It turns out, there’s a VC++ compiler switch to prevent returning after trashing the stack. So, the first thing I did was to turn on that switch, /GS. This switch tells VC++ to add a canary on the stack and check it before returning. With this switch turned on the crash was caught in the buggy function and locating it took seconds.
The /GS switch is intended as a security feature, to protect against malicious buffer overruns, but it also works well as a developer productivity tool. It does have some runtime cost, but the tradeoff is usually worth it, especially on internal builds. Recommended.
Cure the bug
Once I’d turned on /GS and reproed the bug it was trivial to find the bug so the next step was to fix it, as described earlier.
Don’t destroy the evidence
When the buffer overrun trashed the stack the buggy function returned to a garbage address, which happened to be in the heap. Wiping out evidence of the bug’s location was bad enough, but it was made worse because after returning to an address in the heap the game executed the data in the heap as instructions. This scrambled the registers and the stack and generally confused things.
And also, an executable heap? Really? That is a security hole of the first order. Therefore the next order of business was to change the linker settings to add /NXCOMPAT. This tells Windows to make the heap and the stack non-executable. This significantly improves security and it can also simplify debugging. And, this option has no run-time cost. Recommended. Actually, this should be considered required.
While I was in there I also turned on the /DYNAMICBASE linker switch in our release branches to further increase security, also with no run-time cost.
Avoid crashes from the future
At this point I’d fixed the bug, made future bugs of this type much easier to investigate, and improved security. But there was still much left to do. It turns out that this type of mistake is easy to make. When a developer passes a buffer and a size there are at least a half dozen different ways of passing the wrong size. The best way to avoid these bugs in the future is to avoid the need to pass the size. It is dead easy to create template functions that take an array as a parameter and infer the size with 100% accuracy. Instead of writing this:
mywprintf(buffer, _countof(buffer), …); // Verbose and dangerous
you can then write this:
mywprintf_safe(buffer, …); // Compact and safe
It’s less typing, less reading, and it’s guaranteed correct. The syntax for a templated function that takes an array reference is a bit gnarly, but you only need to get it right in a few places. I covered this technique in a previous blog post.
The template technique doesn’t work if you have a raw pointer, but for any other target you should be able to create an overload to handle it. Manually passing the size should be rare.

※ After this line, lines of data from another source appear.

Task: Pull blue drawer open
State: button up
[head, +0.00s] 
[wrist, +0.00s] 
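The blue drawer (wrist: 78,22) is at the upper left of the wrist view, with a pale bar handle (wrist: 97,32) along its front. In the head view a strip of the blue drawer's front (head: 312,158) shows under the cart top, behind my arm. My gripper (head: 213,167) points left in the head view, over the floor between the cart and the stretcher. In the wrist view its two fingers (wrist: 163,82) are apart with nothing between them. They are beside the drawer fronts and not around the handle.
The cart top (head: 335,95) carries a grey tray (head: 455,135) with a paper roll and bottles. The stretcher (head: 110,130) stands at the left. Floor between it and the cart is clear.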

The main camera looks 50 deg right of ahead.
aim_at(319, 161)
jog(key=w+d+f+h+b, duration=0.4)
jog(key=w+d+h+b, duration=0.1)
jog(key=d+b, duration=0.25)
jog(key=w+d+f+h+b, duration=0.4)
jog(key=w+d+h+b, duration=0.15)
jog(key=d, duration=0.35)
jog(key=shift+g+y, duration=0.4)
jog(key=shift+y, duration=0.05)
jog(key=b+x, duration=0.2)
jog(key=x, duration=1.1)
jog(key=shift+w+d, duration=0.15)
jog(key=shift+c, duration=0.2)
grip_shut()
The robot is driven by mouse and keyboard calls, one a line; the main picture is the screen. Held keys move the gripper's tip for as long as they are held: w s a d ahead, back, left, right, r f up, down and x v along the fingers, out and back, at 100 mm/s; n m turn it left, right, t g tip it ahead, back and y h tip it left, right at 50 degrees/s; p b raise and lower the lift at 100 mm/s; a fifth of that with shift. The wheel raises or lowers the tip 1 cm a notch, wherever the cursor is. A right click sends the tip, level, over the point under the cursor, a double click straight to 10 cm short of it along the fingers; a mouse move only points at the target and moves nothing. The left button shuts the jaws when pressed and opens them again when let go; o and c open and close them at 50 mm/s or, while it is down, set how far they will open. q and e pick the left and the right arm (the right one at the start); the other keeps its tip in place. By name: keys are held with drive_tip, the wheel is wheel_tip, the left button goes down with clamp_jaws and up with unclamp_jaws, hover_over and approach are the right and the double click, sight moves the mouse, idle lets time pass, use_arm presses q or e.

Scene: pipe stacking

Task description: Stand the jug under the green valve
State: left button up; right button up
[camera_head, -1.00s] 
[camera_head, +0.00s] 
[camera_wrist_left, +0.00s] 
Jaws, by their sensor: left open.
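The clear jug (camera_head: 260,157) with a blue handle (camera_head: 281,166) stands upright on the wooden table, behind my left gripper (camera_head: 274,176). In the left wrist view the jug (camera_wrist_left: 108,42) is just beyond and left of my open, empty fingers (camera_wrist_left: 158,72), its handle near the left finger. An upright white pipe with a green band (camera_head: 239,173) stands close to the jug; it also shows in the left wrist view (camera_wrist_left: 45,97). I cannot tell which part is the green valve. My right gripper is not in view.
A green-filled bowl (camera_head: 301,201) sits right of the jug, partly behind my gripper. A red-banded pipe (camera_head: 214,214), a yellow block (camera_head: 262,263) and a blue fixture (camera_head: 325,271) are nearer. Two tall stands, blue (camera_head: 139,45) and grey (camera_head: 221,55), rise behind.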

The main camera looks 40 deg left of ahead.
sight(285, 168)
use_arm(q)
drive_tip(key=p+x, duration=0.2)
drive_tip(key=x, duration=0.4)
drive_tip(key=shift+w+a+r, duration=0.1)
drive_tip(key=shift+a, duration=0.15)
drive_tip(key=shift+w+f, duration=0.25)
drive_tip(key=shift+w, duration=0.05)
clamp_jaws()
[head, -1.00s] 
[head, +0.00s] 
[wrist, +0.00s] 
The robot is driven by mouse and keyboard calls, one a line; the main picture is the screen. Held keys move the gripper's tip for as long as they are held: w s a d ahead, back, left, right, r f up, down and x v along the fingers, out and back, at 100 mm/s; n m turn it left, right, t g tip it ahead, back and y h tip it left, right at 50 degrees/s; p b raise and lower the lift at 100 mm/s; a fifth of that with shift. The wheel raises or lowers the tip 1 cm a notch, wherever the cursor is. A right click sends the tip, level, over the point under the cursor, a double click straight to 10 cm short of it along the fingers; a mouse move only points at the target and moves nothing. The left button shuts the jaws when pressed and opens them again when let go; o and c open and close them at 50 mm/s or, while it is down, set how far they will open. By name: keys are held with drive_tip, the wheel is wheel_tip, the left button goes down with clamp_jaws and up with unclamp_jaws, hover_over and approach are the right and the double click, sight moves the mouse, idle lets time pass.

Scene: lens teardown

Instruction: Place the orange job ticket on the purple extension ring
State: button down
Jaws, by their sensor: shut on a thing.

Therefore my next task was to add template overrides for all of our string functions, and encourage everyone to use them in all new code, thus making it trivial to avoid ever writing this type of bug again.
Avoid crashes from the past
While the safe template functions would let us avoid writing this type of bug in the future they did nothing about the millions of lines of existing code. It was safe to assume that there were more size mismatches waiting to bite us. So I added SAL annotations to our string functions, fired up Visual Studio’s /analyze, and started compiling. This was, by far, the biggest task. Any large code base that has not had static analysis run on it will have lots of detectable bugs. Buffer overruns, logic errors, format-string mismatches, use-after-free, and many more. I ended up running /analyze on five major projects, fixing thousands of bugs, and setting up build machines to report new problems. This was a few months of work spread out over several years, but time well worth spending. It’s still finding new coding errors today. I discussed this experience in a previous blog post.
Back to the future
/GS, /NXCOMPAT, /DYNAMICBASE, /analyze and all its associated labors – plus actually fixing the bug – took a lot of time, but it was definitely worth it. Most of these changes were trivial and had huge payoffs. Running /analyze was by far the biggest task but, like other smart programmers, I am convinced that it was invaluable. Entire classes of bugs – serious crashing bugs and crazy logic errors – that use to show up quite frequently are now entirely extinct. It is not often that you get to entirely eradicate dozens of types of bugs and doing this definitely increased developer productivity and product reliability.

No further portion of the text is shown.